Le mamme contro il glifosato, la battaglia ambientalista di un comune trevigiano

Il comune di Revine Lago ha rotto gli indugi: dopo quattro mesi di studio, il 26 settembre ha approvato le modifiche al regolamento di polizia rurale per scongiurare l’abuso di prodotti fitosanitari nel suo territorio.

La piccola comunità trevigiana di circa duemila abitanti, a maggio è balzata al centro della cronaca locale e nazionale dopo che un gruppo di mamme locali, allarmate dall’impianto di un nuovo vigneto, in pochi giorni è riuscito a raccogliere 833 firme e si è appellato al ministro delle Politiche agricole, per cercare di difendere il territorio dall’invasione di pesticidi ed erbicidi.

Sollecitata dai cittadini, l’amministrazione comunale ha accelerato il percorso, già programmato, verso un’agricoltura più sostenibile. E ora spera di contagiare anche aree limitrofe.

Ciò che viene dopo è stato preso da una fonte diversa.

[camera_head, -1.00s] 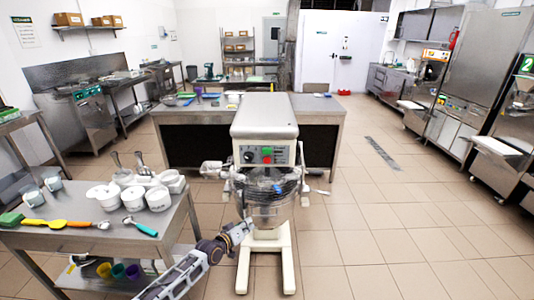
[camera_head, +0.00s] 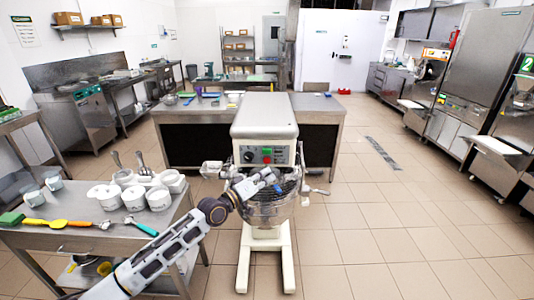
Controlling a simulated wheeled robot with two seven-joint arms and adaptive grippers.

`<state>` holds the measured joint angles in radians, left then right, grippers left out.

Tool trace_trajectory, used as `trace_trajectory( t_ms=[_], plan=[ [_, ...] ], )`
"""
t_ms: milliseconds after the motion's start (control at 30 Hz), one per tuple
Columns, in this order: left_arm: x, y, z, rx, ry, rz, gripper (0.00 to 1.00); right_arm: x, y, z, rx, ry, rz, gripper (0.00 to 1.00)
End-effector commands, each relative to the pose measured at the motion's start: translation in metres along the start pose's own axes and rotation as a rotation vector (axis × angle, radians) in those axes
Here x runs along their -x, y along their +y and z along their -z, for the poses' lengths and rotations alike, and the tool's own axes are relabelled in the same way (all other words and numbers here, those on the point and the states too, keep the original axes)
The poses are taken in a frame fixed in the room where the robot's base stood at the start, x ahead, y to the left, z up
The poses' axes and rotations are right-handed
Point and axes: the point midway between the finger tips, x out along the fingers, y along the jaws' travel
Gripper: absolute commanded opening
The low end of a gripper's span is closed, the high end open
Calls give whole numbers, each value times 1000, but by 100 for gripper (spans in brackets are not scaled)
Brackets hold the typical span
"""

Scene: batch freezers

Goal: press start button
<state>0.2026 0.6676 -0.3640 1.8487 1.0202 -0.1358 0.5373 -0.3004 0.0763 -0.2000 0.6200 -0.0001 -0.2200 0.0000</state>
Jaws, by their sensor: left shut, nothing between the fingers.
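A white floor mixer (camera_head: 263,117) stands straight ahead, with a control panel (camera_head: 256,154) on its front. Below is a metal bowl (camera_head: 270,212) with a wire guard. My left gripper (camera_head: 274,179) is shut and empty in front of the guard, a little below the panel and apart from the green button. My right gripper is not in view.
A steel table (camera_head: 60,240) at left holds white tubs (camera_head: 158,197), spatulas and scoops. A long counter (camera_head: 322,112) stands behind the mixer. Steel machines (camera_head: 480,75) line the right wall. The tiled floor at right is clear.

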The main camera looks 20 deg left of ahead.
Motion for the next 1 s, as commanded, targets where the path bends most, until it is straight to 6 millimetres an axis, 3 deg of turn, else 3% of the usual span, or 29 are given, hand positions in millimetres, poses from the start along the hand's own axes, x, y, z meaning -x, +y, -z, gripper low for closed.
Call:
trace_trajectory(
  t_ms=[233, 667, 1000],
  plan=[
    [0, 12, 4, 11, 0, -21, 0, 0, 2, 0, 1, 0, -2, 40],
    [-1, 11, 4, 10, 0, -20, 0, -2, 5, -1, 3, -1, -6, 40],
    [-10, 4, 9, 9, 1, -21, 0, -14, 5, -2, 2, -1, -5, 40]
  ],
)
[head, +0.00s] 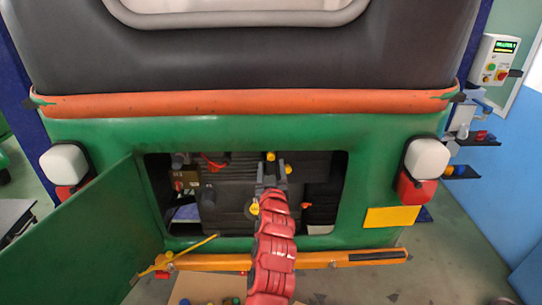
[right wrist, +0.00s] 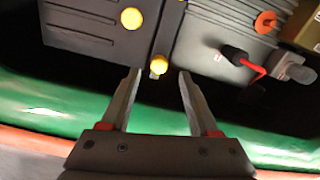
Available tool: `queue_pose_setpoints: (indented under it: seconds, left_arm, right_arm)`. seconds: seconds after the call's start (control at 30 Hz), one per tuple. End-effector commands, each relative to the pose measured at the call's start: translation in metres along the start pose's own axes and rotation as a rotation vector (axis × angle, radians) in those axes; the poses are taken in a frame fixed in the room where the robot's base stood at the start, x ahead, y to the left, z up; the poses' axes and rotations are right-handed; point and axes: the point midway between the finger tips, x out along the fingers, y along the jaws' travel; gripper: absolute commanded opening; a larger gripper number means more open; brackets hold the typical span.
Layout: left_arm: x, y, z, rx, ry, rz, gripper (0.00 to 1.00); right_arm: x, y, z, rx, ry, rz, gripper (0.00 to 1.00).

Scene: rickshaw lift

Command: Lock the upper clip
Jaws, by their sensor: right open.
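My right gripper (head: 271,172) reaches into the open engine bay from below, its two fingers apart. In the right wrist view the gripper (right wrist: 159,77) is open. A small yellow-tipped part (right wrist: 158,65), perhaps the upper clip, shows between the fingertips at the edge of a dark grey box (right wrist: 90,38). The fingers are not visibly closed on it. A round yellow knob (right wrist: 131,18) sits on the box's face. In the head view a yellow tip (head: 270,156) shows just beyond the fingers. I cannot tell whether the clip is locked. My left gripper is not in view.
The bay opening is framed by the green rickshaw body (head: 385,150). Its green door (head: 90,235) hangs open at left. An orange bumper (head: 330,259) runs below. A ribbed grey engine part (right wrist: 225,50) and a red lever (right wrist: 253,69) lie right of the box in the wrist view.

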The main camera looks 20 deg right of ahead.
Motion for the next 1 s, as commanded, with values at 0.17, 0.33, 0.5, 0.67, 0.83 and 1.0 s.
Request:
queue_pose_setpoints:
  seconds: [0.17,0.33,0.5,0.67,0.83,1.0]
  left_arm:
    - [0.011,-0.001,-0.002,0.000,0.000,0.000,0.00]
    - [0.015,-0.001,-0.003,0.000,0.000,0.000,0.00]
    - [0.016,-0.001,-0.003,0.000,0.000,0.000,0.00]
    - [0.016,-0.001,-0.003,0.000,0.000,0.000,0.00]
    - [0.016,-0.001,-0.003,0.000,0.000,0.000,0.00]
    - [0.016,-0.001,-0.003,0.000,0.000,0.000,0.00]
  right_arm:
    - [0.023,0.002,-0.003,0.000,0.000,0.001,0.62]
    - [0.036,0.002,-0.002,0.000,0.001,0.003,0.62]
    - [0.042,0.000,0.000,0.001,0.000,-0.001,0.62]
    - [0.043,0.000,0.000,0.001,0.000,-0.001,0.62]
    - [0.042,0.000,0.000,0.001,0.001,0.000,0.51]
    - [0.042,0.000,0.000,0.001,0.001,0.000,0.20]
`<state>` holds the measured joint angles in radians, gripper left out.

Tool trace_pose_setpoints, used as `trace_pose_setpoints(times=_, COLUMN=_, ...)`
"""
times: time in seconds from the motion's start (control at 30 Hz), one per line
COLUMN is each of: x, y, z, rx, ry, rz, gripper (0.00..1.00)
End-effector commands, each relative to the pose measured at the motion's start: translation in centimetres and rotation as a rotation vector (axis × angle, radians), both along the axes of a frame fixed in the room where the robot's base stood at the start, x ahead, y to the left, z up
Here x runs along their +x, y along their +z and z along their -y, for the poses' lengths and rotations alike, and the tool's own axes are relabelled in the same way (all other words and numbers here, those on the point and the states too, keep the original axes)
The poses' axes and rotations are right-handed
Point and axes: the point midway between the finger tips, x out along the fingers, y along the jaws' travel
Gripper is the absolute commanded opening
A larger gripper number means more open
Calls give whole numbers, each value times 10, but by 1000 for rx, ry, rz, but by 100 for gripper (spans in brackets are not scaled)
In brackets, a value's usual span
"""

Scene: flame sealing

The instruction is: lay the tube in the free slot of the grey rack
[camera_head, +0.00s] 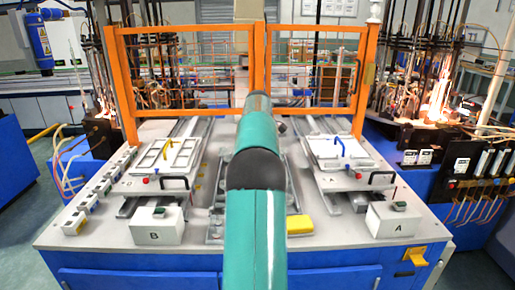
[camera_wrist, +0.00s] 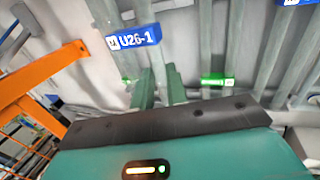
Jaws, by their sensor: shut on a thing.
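My gripper (camera_wrist: 160,82) shows in the wrist view as two grey-green fingers close together, shut on the tube. The held part of the tube is hard to make out between the fingers. Several pale grey-green tubes or bars (camera_wrist: 187,40) run lengthwise beyond the fingers over a light grey surface. I cannot tell which belong to the grey rack, and no free slot is clearly visible. In the head view my arm reaches forward over the table's middle and hides my gripper and what lies there.
A blue label marked U26-1 (camera_wrist: 134,38) and a green tag (camera_wrist: 217,80) lie close to the fingers. An orange fence (camera_head: 260,80) closes the table's back. Trays flank my arm at left (camera_head: 165,155) and right (camera_head: 340,150). A yellow block (camera_head: 299,225) sits near the front.

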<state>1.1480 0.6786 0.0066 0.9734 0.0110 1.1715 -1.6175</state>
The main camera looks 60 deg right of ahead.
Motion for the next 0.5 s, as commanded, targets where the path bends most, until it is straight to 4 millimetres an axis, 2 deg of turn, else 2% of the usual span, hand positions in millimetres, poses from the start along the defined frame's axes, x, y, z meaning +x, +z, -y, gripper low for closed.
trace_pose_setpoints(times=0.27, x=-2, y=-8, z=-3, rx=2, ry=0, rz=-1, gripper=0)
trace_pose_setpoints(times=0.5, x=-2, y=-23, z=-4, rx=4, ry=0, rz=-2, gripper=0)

Epoch Times, per comprendere meglio la vicenda, ha intervistato il sindaco del virtuoso comune dell’alta marca trevigiana, Michela Coan.

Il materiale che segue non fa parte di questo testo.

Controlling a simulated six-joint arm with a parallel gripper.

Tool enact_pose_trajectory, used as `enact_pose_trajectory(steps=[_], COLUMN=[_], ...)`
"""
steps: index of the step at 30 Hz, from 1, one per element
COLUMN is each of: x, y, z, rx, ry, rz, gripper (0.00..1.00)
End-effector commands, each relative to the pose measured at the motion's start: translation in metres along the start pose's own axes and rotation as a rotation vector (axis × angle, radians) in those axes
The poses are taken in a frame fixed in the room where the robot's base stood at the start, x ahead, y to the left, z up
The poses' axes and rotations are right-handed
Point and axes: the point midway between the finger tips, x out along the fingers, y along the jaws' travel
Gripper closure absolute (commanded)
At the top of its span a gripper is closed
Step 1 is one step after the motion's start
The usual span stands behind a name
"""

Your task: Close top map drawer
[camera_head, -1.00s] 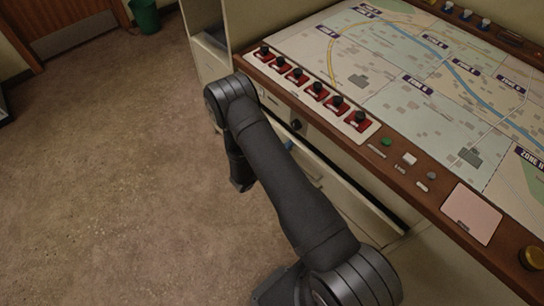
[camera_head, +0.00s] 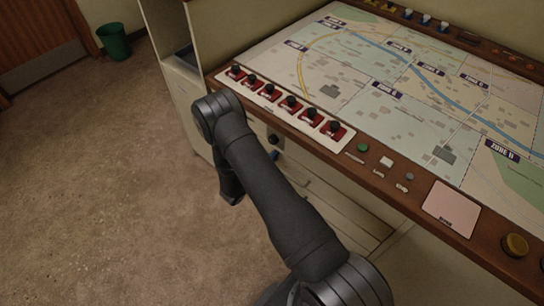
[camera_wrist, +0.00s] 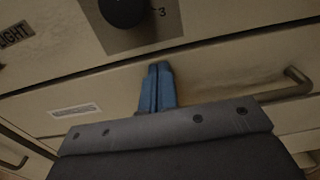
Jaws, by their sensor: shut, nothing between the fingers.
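The top map drawer (camera_head: 340,205) is a cream front under the console's wooden edge, partly hidden behind my arm in the head view. Its front looks flush or nearly flush with the cabinet; I cannot tell whether a thin gap is left. In the wrist view the drawer front (camera_wrist: 215,85) fills the middle, with a bar handle (camera_wrist: 290,86) at the right and a white label (camera_wrist: 73,110) at the left. My gripper (camera_wrist: 157,76) has its blue fingers together, empty, at the drawer front; contact is not clear.
A black knob (camera_wrist: 122,10) marked 3 sits just above the fingers. The console top has a row of red-based switches (camera_head: 290,104), a green button (camera_head: 363,147) and a map (camera_head: 400,85). The floor at left is clear; a green bin (camera_head: 113,41) stands far back.

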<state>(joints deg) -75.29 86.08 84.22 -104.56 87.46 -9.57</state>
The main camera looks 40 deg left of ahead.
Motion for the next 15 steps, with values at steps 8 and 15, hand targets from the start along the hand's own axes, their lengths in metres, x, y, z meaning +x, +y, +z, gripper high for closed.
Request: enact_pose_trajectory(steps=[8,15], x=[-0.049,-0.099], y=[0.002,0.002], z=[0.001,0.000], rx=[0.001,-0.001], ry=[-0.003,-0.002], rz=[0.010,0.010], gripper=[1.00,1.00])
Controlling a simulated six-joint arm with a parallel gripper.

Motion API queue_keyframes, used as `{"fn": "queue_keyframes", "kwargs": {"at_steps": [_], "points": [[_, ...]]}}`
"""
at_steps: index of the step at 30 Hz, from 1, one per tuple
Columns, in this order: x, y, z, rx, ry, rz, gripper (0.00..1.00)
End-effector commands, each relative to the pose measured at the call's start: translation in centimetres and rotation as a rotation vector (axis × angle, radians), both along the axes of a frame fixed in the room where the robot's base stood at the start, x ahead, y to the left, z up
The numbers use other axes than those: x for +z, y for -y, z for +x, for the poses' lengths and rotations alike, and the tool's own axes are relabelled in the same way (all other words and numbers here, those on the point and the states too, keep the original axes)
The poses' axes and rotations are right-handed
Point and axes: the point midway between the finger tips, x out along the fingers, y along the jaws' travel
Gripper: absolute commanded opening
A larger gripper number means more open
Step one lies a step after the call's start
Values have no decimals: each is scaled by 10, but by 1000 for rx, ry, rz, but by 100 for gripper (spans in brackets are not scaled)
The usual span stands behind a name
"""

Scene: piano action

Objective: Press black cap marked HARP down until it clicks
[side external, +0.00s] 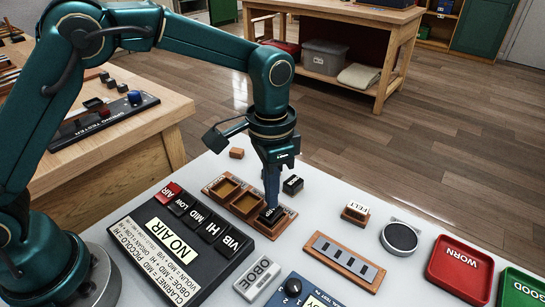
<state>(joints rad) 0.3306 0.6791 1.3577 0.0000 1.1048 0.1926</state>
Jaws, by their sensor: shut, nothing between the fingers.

Potrebbe spiegare meglio cosa ha scatenato la preoccupazione delle mamme nel vostro comune?

Primo, dopo aver visto che nei comuni limitrofi c’è stato uno sbancare colline e un piantare viti a tutto spiano, essendo ora [la viticoltura, ndr] un’attività molto redditizia e quella che rende di più tra quelle agricole, le mamme si sono preoccupate che questo potesse diffondersi nel nostro territorio, e hanno chiesto all’amministratore [comunale, ndr] un programma di attenzione sull’uso dei pesticidi.
“Temiamo di diventare come i territori limitrofi – hanno detto – dove non si riesce a vivere con una qualità di vita buona, perché ci sono queste viti vicine che vengono trattate, con tutti i problemi che ne conseguono”.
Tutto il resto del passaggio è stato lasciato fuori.